Un important arrêt de la première chambre de la Cour de cassation a été rendu le 16 janvier 2007 (Cour de cassation 1re chambre civile du 16 janvier 2007) refusant une telle rémunération fondée sur la gestion d’affaires, dès lors que l’héritier pouvait avoir connaissance de la succession sans intermédiaire. Mais alors, qu’est-ce qu’un généalogiste ?
Le généalogiste peut être décrit comme un professionnel libéral dont la mission est de rechercher et trouver les héritiers. Son activité revêt un caractère commercial. Il est mandaté par le notaire après que celui-ci ait effectué toutes les démarches utiles.
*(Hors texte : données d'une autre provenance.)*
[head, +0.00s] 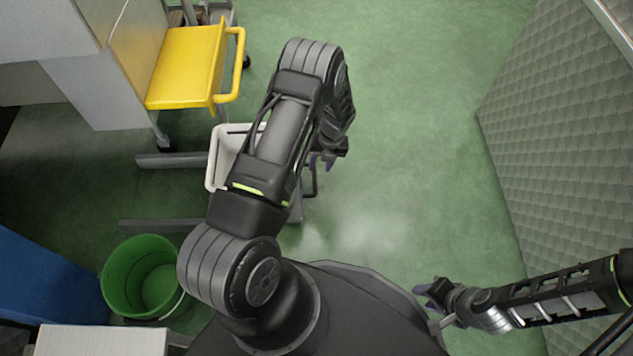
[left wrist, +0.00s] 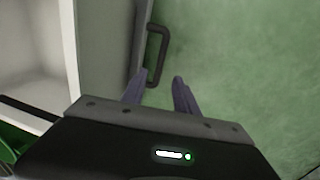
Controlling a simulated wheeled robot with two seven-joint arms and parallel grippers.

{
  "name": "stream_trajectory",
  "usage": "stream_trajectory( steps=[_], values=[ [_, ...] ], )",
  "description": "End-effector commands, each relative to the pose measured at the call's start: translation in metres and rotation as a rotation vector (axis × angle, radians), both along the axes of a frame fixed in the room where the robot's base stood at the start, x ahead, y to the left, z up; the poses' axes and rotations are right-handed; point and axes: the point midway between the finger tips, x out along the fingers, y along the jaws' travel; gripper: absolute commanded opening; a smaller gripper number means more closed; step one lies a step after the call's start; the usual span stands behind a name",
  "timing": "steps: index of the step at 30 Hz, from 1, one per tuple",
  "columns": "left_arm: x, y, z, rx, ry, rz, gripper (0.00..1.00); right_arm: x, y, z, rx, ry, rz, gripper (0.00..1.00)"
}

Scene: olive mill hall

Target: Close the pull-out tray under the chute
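The pull-out tray (head: 213,166) is a pale, open-topped box that stands out from the left, partly hidden under my left arm. In the left wrist view its pale rim (left wrist: 70,60) and grey front are at the left. A dark bar handle (left wrist: 163,50) sits on that front; a bit of it shows in the head view (head: 313,180). My left gripper (head: 325,160) is open, with its fingers (left wrist: 160,85) at the near end of the handle, which shows between the tips. Contact cannot be told. My right gripper (head: 430,297) appears open and empty, away from the tray.
A yellow shelf (head: 185,65) with a yellow handle stands at the upper left. A green bucket (head: 142,277) is on the floor at the lower left, near a blue panel (head: 45,285). A quilted grey block (head: 560,130) stands at the right. The green floor between is clear.

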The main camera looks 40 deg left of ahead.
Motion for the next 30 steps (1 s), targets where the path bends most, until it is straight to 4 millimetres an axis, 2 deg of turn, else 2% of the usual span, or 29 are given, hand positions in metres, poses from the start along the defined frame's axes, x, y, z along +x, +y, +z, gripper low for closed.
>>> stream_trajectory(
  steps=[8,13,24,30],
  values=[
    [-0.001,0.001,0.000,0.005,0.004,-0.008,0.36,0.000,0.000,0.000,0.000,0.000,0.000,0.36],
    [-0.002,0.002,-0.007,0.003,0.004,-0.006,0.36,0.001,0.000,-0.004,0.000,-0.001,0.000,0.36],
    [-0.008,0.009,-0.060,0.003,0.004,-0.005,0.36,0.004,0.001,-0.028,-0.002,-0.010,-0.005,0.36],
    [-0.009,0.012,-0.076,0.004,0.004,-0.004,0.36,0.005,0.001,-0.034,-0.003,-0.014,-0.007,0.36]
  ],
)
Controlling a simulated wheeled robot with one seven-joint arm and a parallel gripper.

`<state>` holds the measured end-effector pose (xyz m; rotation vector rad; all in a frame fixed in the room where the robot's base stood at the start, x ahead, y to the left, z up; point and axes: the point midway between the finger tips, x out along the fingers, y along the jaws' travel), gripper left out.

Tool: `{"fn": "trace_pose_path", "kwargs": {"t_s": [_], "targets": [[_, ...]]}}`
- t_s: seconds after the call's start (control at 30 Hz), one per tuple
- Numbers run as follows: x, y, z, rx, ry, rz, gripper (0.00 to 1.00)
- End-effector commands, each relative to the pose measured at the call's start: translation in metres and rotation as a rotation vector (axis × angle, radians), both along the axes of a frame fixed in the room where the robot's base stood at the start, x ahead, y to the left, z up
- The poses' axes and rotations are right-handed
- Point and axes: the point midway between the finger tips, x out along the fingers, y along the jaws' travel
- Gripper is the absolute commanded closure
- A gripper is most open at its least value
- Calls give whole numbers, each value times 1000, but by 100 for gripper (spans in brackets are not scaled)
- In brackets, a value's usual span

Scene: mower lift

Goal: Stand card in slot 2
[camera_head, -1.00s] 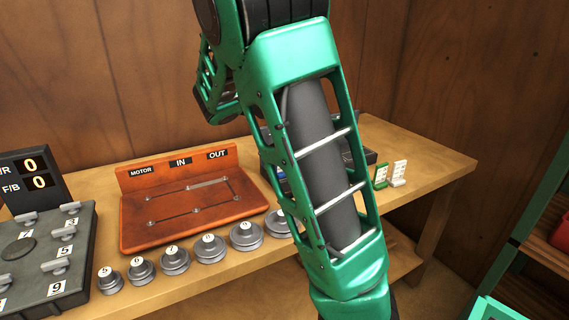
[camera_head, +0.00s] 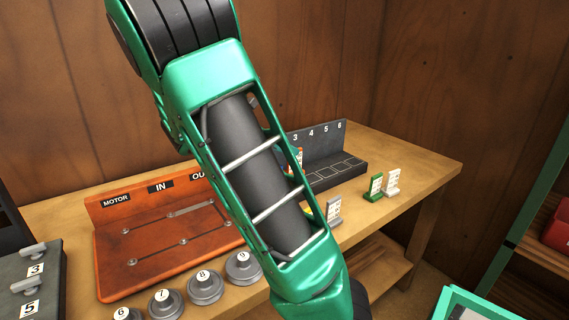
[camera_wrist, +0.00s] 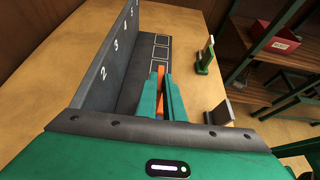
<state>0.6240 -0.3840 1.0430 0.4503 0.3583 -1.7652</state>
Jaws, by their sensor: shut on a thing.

C’est en effet, selon une réponse ministérielle (Rép. min. à QE no 139, JOAN Q. 28 juin 1993, p. 1836), après des investigations restées vaines, incomplètes ou incertaines que le généalogiste peut être missionné.
Il s’agit donc « d’un professionnel qui, moyennant une part de la valeur des biens récupérés, offre à une ou plusieurs personnes, de leur révéler l’existence du patrimoine d’une personne, parent ou non du défunt, dont elles ignoraient qu’elles avaient vocation à hériter » (Généalogiste – Dictionnaire de Droit privé).
Il s’avère qu’en pratique, le notaire peut être amené à mandater plus rapidement le généalogiste, notamment si les pièces qu’il détient ne lui permettent pas d’effectuer toutes diligences sérieuses sans pour autant engager sa responsabilité (TGI Paris, 1er ch., 17 déc. 1997).
En outre, le généalogiste professionnel peut accéder, sur autorisation du procureur de la République, aux registres d’état civil et aux registres de l’enregistrement, dès qu’il a été mandaté par le notaire, ou par un organisme d’assurance ou toute personne ayant un intérêt direct et légitime (D. n no 2017,0 du 6 mai 20,17 relatif à l’état civil).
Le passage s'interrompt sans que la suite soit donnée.